'''

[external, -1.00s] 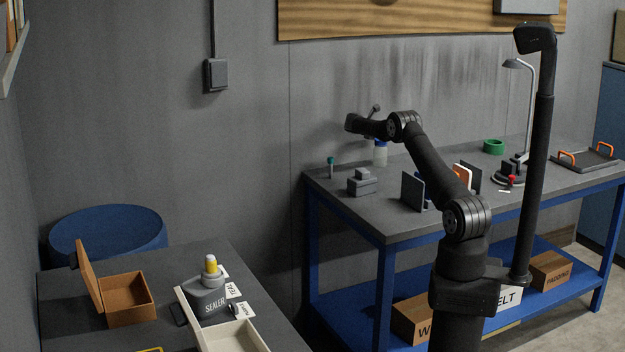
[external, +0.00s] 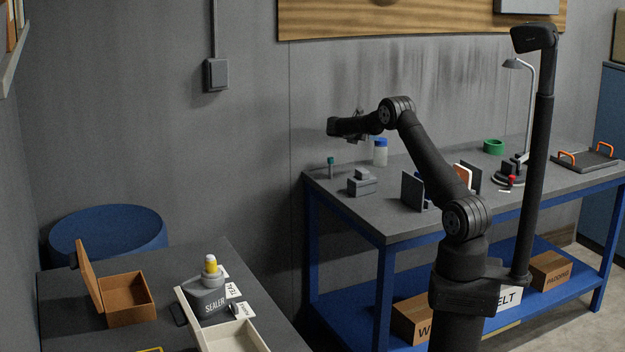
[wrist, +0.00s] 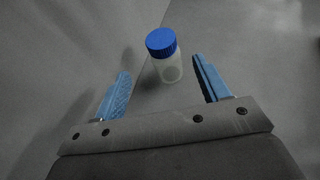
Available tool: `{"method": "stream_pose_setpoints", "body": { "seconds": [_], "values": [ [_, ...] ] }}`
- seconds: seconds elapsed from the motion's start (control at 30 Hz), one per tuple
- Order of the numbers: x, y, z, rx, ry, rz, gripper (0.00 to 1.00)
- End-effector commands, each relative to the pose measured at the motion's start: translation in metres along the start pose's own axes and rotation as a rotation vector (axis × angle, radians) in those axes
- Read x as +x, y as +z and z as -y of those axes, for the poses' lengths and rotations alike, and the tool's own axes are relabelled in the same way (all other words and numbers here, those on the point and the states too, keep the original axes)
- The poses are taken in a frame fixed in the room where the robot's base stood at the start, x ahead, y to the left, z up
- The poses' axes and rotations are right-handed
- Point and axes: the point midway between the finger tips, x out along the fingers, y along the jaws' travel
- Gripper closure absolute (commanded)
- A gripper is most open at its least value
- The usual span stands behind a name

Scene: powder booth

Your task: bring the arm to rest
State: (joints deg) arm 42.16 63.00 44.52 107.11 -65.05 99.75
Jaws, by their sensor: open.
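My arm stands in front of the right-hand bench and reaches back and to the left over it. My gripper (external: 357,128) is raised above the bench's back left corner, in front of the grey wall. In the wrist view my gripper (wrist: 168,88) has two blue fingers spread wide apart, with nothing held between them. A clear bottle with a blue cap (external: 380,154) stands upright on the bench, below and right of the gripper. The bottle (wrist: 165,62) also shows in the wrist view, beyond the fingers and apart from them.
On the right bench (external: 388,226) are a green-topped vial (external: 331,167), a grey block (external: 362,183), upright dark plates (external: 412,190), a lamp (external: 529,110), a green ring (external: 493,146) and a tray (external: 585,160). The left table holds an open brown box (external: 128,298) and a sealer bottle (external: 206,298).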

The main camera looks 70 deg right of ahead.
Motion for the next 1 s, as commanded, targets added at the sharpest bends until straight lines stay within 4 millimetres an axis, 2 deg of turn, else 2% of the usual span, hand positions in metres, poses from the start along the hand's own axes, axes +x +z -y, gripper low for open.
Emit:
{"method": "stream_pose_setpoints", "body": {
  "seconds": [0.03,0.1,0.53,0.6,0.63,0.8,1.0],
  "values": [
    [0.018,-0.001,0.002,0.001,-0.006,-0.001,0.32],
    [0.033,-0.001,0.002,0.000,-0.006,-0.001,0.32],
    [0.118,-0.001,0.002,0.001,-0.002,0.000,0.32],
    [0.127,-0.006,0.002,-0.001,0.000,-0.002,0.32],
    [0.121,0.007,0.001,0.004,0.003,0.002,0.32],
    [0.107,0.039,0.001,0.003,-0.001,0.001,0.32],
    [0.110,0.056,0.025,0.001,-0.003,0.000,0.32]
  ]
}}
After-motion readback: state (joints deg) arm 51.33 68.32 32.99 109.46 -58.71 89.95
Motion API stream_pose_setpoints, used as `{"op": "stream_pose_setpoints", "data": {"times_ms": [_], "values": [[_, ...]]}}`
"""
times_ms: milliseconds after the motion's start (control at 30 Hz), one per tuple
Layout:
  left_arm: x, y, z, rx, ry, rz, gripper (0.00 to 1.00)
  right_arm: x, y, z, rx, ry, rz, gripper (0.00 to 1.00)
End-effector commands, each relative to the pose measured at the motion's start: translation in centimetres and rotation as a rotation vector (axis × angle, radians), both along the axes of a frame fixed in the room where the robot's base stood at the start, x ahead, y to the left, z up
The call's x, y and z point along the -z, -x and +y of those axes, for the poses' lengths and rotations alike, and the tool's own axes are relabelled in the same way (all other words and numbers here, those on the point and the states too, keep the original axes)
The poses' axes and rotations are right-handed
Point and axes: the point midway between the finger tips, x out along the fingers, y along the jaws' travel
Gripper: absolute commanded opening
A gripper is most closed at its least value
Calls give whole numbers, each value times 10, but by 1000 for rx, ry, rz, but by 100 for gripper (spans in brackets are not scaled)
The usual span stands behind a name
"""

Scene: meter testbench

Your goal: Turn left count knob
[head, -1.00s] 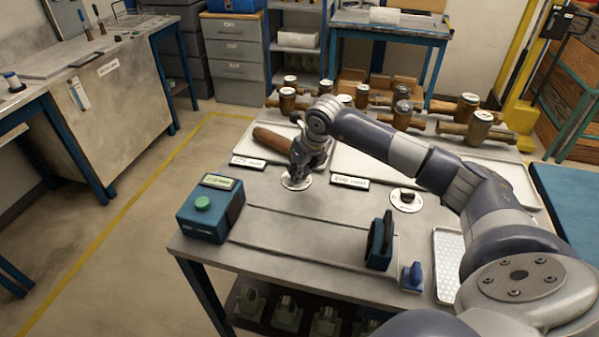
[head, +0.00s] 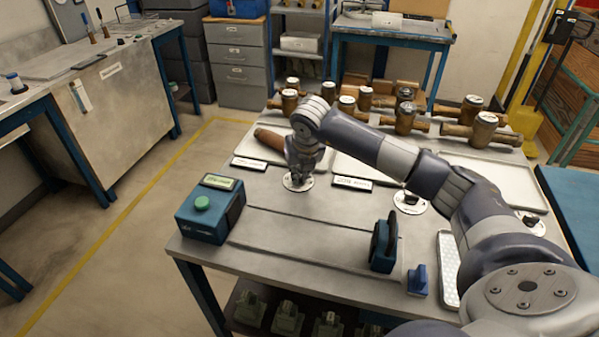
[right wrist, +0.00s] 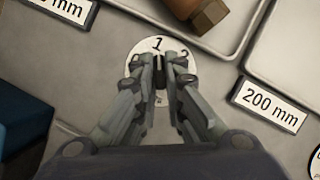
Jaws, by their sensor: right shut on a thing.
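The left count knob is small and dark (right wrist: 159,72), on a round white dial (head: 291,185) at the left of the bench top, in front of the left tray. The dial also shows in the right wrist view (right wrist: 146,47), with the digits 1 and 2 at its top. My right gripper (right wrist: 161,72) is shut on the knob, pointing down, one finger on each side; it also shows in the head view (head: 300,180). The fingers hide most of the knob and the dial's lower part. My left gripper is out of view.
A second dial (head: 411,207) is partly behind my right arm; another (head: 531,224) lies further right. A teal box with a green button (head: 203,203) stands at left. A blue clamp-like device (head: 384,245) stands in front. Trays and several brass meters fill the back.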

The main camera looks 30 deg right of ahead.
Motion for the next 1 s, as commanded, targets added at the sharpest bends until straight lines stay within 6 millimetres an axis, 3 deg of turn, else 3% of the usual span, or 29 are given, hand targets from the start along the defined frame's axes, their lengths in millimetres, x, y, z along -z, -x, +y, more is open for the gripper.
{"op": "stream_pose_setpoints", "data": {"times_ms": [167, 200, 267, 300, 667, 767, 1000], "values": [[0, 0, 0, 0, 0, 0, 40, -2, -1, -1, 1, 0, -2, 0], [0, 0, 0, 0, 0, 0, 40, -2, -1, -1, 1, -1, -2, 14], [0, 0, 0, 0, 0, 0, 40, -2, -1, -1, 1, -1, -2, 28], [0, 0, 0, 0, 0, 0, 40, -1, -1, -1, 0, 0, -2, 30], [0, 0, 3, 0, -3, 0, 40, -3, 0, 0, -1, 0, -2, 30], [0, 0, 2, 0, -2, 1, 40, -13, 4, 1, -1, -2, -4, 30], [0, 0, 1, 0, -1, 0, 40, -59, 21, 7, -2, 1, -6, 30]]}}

'''

* **Work instructions**
State, as a number only, how many lines in the entries include "base".

* **Answer to the exercise**
2